On Thanksgiving morning of 1989, my functional-yet-split childhood household was presumably like most others for kids my age living in similar arrangements. I recall being quite happy to be on Thanksgiving break, but also somewhat dreading the drive to my grandmother’s for a day in uncomfortable, ill-fitting church clothes, and faking tolerance of unfamiliar, supposedly beloved family recipes. But where others who are my age today (no need to get into specifics) might not be able to recall too many other details from a Thanksgiving that long ago, I, regretfully, can.
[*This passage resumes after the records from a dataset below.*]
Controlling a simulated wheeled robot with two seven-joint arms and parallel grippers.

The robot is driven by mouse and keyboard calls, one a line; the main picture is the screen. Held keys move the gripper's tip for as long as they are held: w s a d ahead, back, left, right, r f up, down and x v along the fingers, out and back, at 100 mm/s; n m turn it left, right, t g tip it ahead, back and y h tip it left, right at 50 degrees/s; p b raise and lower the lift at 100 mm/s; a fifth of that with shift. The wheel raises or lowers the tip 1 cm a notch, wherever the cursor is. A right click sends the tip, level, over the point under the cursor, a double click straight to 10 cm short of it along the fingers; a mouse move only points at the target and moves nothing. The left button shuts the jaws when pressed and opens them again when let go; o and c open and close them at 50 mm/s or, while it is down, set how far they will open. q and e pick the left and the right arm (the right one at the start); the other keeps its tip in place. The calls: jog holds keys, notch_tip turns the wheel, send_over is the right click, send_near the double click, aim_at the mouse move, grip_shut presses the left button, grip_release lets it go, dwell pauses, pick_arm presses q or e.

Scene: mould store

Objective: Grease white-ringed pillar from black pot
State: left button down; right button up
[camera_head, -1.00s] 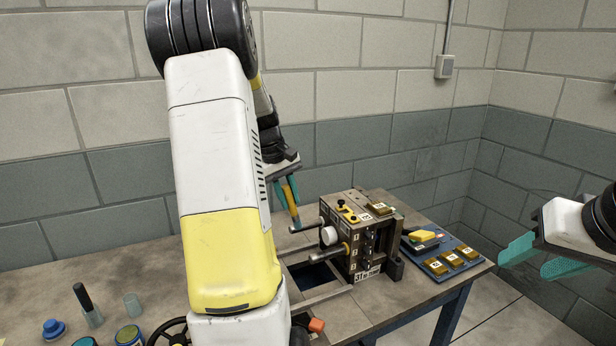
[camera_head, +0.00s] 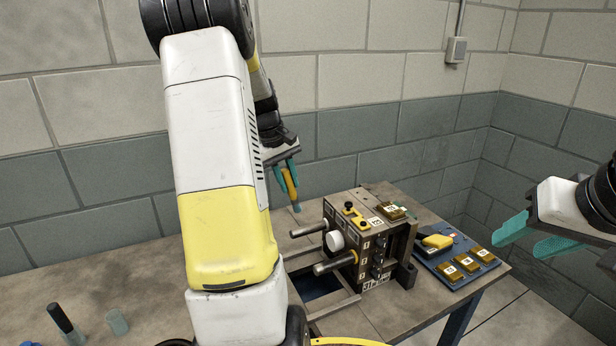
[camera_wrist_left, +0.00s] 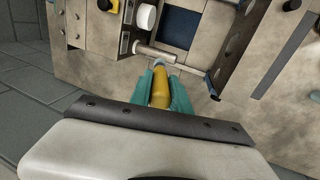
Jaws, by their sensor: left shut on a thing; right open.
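My left gripper (camera_head: 287,180) is shut on a brush with a yellow handle (camera_head: 292,186). The brush points down, its pale tip above and behind the mould block's (camera_head: 345,210) left side. The block has two metal pillars sticking out to the left, an upper one (camera_head: 308,229) and a lower one (camera_head: 333,264). In the left wrist view the brush (camera_wrist_left: 160,90) has its tip close to a pillar (camera_wrist_left: 155,53) with a pale end; I cannot tell whether they touch. My right gripper (camera_head: 528,238) is open and empty at the right. No black pot shows.
A white knob (camera_head: 335,241) sticks out between the pillars. A black-topped cylinder (camera_head: 60,318) and a clear cup (camera_head: 117,322) stand at front left. The table's left middle is clear.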

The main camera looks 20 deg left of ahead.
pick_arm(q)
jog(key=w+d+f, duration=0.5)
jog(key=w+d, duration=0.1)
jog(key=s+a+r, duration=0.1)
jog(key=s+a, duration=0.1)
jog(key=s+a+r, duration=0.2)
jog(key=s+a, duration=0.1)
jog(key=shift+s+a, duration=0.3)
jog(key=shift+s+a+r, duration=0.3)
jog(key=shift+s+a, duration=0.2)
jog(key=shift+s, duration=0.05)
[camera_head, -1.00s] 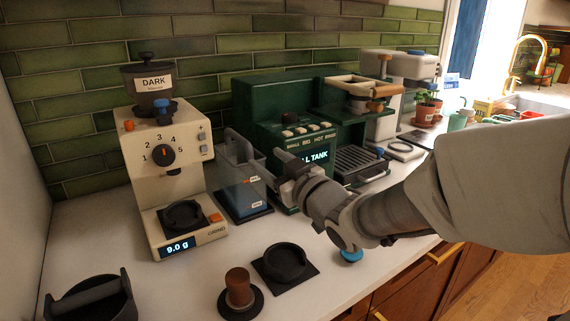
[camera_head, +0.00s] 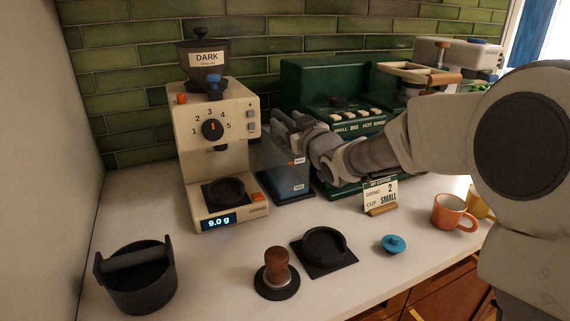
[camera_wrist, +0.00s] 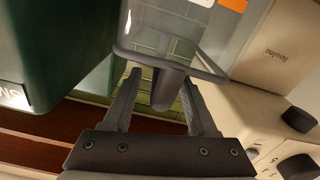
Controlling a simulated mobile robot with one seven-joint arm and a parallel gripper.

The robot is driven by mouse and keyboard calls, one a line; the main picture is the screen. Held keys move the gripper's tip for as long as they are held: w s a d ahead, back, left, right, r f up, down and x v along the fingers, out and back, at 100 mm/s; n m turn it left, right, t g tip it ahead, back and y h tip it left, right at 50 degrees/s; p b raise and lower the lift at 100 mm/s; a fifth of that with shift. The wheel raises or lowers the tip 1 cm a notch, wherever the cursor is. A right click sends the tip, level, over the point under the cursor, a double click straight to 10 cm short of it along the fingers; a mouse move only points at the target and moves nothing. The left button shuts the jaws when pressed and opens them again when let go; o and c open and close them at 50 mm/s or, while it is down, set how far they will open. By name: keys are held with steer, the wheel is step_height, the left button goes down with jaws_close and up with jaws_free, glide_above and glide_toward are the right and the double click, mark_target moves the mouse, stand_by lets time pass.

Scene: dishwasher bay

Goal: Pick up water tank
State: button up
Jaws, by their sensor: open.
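The water tank (camera_head: 284,183) is a clear box with blue in its lower part. It stands on the counter between the cream grinder and the green coffee machine. In the wrist view its clear wall (camera_wrist: 182,55) fills the upper middle, and its dark grey handle (camera_wrist: 166,92) lies between my two fingers. My gripper (camera_head: 283,121) is at the top of the tank and hides part of it in the head view. In the wrist view my gripper (camera_wrist: 160,88) is open, with a finger on each side of the handle. I cannot tell whether either finger touches it.
The grinder (camera_head: 179,150) stands close left of the tank, and the green coffee machine (camera_head: 310,75) close right. In front are a knock box (camera_head: 140,290), a tamper (camera_head: 276,268), a black mat (camera_head: 325,266), a blue-topped piece (camera_head: 394,244), an order sign (camera_head: 380,194) and an orange mug (camera_head: 452,213).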

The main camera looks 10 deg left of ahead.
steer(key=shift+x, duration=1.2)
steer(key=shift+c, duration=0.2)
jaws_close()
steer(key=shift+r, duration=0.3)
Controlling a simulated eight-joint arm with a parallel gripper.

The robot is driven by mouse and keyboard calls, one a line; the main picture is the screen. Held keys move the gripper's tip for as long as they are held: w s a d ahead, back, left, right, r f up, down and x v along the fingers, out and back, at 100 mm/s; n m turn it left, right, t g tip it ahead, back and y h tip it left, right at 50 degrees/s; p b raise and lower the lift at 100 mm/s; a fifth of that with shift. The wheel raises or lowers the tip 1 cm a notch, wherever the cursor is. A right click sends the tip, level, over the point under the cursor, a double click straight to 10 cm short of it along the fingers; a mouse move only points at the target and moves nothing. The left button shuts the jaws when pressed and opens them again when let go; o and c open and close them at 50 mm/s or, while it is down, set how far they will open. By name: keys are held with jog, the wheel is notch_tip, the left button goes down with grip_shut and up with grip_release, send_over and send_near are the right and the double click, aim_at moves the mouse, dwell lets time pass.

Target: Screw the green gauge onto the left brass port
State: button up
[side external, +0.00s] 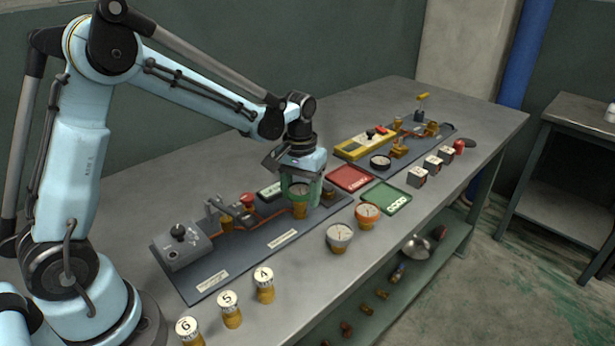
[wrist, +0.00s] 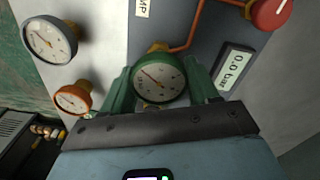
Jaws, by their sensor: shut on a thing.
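The green gauge (wrist: 160,80) has a pale round dial and is between the green fingers of my gripper (wrist: 160,90), which is shut on it. In the side view my gripper (side external: 301,188) points down over the near dark board, with the gauge (side external: 299,190) dial-up between its fingers. A brass fitting (side external: 300,210) shows directly under the gauge, and brass (wrist: 157,47) also shows at its edge in the wrist view, where a copper pipe ends. I cannot tell whether the gauge is threaded on or only resting there, nor whether this fitting is the left port.
A grey gauge (side external: 339,238) and an orange gauge (side external: 367,214) stand on the bench in front. A red tray (side external: 352,178) and a green tray (side external: 387,198) lie to the right. Numbered jars (side external: 228,310) stand near the front edge. A red knob (side external: 248,200) is close by.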

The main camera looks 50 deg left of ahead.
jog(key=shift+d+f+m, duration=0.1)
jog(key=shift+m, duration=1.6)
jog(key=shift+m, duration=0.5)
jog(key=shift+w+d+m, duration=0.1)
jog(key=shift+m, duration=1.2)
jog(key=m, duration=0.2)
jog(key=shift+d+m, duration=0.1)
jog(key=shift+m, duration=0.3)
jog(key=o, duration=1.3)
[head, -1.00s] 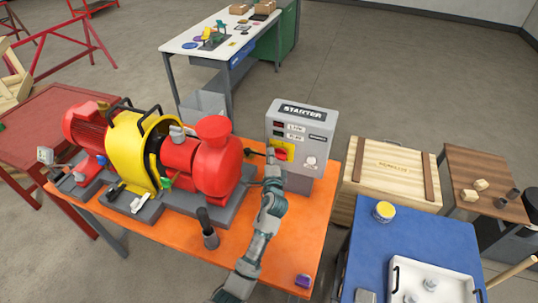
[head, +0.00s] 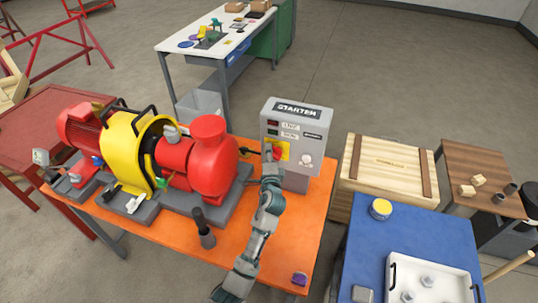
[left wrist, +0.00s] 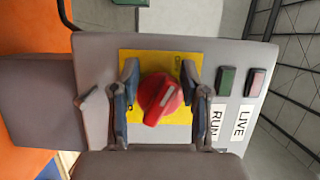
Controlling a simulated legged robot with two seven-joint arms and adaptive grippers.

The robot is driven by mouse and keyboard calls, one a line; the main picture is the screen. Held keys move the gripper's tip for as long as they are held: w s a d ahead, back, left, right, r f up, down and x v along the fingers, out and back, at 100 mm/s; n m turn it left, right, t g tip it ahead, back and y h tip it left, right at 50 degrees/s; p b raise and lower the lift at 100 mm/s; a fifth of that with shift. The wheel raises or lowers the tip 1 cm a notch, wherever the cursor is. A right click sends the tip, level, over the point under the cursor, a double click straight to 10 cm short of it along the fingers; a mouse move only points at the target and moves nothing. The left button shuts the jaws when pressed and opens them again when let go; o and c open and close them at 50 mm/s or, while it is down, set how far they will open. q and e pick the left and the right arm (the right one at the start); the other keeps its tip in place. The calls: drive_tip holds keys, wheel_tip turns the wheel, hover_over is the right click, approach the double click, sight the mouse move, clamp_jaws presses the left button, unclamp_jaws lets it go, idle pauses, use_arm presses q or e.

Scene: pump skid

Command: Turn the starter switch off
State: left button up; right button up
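The starter box (head: 296,143) is a grey cabinet labelled STARTER at the back right of the orange bench. Its switch is a red rotary knob (left wrist: 160,98) with a pale pointer line, on a yellow plate (left wrist: 180,66); the line lies slanted in the left wrist view. My left gripper (left wrist: 159,76) is open, one finger on each side of the knob. I see gaps between fingers and knob; contact is unclear. In the head view my left gripper (head: 269,158) is at the box front and partly covers the switch (head: 279,151). My right gripper is out of view.
Red and green lamps (left wrist: 256,82) labelled LIVE and RUN sit beside the switch. The red pump (head: 210,155) and yellow guard (head: 128,145) stand left of my arm. A dark upright handle (head: 203,228) is close to my forearm. A wooden crate (head: 385,165) stands to the right.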

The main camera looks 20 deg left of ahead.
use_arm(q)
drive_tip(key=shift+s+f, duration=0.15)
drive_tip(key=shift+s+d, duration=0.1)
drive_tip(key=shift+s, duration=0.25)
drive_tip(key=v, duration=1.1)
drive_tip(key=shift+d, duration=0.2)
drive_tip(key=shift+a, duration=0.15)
I remember looking angrily at the clothes on my bed, almost cursing at them, as if they themselves had campaigned to my mother that they were the best choice for that particular day. I remember the phone ringing, and then my stepfather telling me to go see my mom in the bedroom. I remember asking, “What for?” like a total brat, and him then uncharacteristically angrily demanding that I go see her immediately.
And, then I remember being told that my dad was dead.
My dad, Steven Robert Wurst, born on February 19th, 1952, had a heart attack in his sleep during the pre-dawn hours of November 23rd, 1989. Five days before my 12th birthday.
The period of time between Thanksgiving Day and the date of my dad’s visitation was a complete blur. But the visitation still stands out today in strikingly vivid detail. 11 to 12-year-olds, contrary to their own beliefs, don’t actually know all that many people. My dad, at the age of 37, apparently knew everyone. I remember the visitation room being absolutely packed all night, and when I had to use the bathroom, I found the hallway just as crowded with folks waiting their turn to pay their respects.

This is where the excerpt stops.